* Set problem *
Print all of the data exactly.

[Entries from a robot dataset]
-- Start --
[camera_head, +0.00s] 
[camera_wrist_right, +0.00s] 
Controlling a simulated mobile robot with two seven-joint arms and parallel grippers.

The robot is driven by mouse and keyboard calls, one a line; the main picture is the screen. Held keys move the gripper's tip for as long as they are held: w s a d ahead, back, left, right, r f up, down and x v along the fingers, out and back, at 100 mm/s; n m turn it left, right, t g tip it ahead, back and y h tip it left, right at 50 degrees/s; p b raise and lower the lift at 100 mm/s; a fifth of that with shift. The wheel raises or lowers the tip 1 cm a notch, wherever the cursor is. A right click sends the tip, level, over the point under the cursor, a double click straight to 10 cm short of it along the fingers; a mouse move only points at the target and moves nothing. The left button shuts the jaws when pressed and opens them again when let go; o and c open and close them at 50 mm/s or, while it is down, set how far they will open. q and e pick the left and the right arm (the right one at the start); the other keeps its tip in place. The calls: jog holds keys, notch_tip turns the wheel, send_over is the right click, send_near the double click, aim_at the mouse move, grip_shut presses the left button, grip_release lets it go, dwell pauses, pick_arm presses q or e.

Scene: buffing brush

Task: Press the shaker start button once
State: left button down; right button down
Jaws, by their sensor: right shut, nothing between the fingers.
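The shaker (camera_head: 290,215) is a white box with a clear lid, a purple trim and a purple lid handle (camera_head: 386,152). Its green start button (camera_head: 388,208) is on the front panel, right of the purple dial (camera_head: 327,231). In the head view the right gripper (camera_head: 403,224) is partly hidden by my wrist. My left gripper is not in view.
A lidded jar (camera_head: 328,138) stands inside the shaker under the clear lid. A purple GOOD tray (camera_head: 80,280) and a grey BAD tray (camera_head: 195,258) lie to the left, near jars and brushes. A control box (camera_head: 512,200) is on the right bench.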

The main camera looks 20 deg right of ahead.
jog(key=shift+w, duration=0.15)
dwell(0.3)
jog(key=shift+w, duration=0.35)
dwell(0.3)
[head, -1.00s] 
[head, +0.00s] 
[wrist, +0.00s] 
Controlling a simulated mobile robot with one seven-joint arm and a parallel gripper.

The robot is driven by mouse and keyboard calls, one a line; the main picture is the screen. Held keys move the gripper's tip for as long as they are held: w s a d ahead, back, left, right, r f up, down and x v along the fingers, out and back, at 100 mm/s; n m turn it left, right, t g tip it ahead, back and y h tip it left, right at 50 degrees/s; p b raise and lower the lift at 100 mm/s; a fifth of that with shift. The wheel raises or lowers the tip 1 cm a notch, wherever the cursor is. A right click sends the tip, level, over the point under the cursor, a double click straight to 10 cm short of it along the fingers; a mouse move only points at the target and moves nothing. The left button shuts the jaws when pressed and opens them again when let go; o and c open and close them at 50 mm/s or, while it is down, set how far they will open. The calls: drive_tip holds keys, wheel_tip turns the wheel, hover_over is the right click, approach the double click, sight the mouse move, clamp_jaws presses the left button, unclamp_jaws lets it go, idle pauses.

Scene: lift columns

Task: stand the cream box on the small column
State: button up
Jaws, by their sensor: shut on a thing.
-- End --
* Exercise result *
[camera_head, +0.00s] 
[camera_wrist_right, +0.00s] 
Controlling a simulated mobile robot with two seven-joint arms and parallel grippers.

The robot is driven by mouse and keyboard calls, one a line; the main picture is the screen. Held keys move the gripper's tip for as long as they are held: w s a d ahead, back, left, right, r f up, down and x v along the fingers, out and back, at 100 mm/s; n m turn it left, right, t g tip it ahead, back and y h tip it left, right at 50 degrees/s; p b raise and lower the lift at 100 mm/s; a fifth of that with shift. The wheel raises or lowers the tip 1 cm a notch, wherever the cursor is. A right click sends the tip, level, over the point under the cursor, a double click straight to 10 cm short of it along the fingers; a mouse move only points at the target and moves nothing. The left button shuts the jaws when pressed and opens them again when let go; o and c open and close them at 50 mm/s or, while it is down, set how far they will open. q and e pick the left and the right arm (the right one at the start); the other keeps its tip in place. The calls: jog holds keys, notch_tip turns the wheel, send_over is the right click, send_near the double click, aim_at the mouse move, grip_shut presses the left button, grip_release lets it go, dwell pauses, pick_arm presses q or e.

Scene: buffing brush

Task: Press the shaker start button once
State: left button down; right button down
Jaws, by their sensor: right shut, nothing between the fingers.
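The shaker (camera_head: 290,215) is a white box with a clear lid, a purple trim and a purple lid handle (camera_head: 386,152). Its green start button (camera_head: 388,208) is on the front panel, right of the purple dial (camera_head: 327,231). In the head view the right gripper (camera_head: 403,224) is partly hidden by my wrist. My left gripper is not in view.
A lidded jar (camera_head: 328,138) stands inside the shaker under the clear lid. A purple GOOD tray (camera_head: 80,280) and a grey BAD tray (camera_head: 195,258) lie to the left, near jars and brushes. A control box (camera_head: 512,200) is on the right bench.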

The main camera looks 20 deg right of ahead.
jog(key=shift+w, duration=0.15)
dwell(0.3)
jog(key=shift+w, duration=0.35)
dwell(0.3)
[head, -1.00s] 
[head, +0.00s] 
[wrist, +0.00s] 
Controlling a simulated mobile robot with one seven-joint arm and a parallel gripper.

The robot is driven by mouse and keyboard calls, one a line; the main picture is the screen. Held keys move the gripper's tip for as long as they are held: w s a d ahead, back, left, right, r f up, down and x v along the fingers, out and back, at 100 mm/s; n m turn it left, right, t g tip it ahead, back and y h tip it left, right at 50 degrees/s; p b raise and lower the lift at 100 mm/s; a fifth of that with shift. The wheel raises or lowers the tip 1 cm a notch, wherever the cursor is. A right click sends the tip, level, over the point under the cursor, a double click straight to 10 cm short of it along the fingers; a mouse move only points at the target and moves nothing. The left button shuts the jaws when pressed and opens them again when let go; o and c open and close them at 50 mm/s or, while it is down, set how far they will open. The calls: drive_tip holds keys, wheel_tip turns the wheel, hover_over is the right click, approach the double click, sight the mouse move, clamp_jaws presses the left button, unclamp_jaws lets it go, idle pauses.

Scene: lift columns

Task: stand the cream box on the small column
State: button up
Jaws, by their sensor: shut on a thing.

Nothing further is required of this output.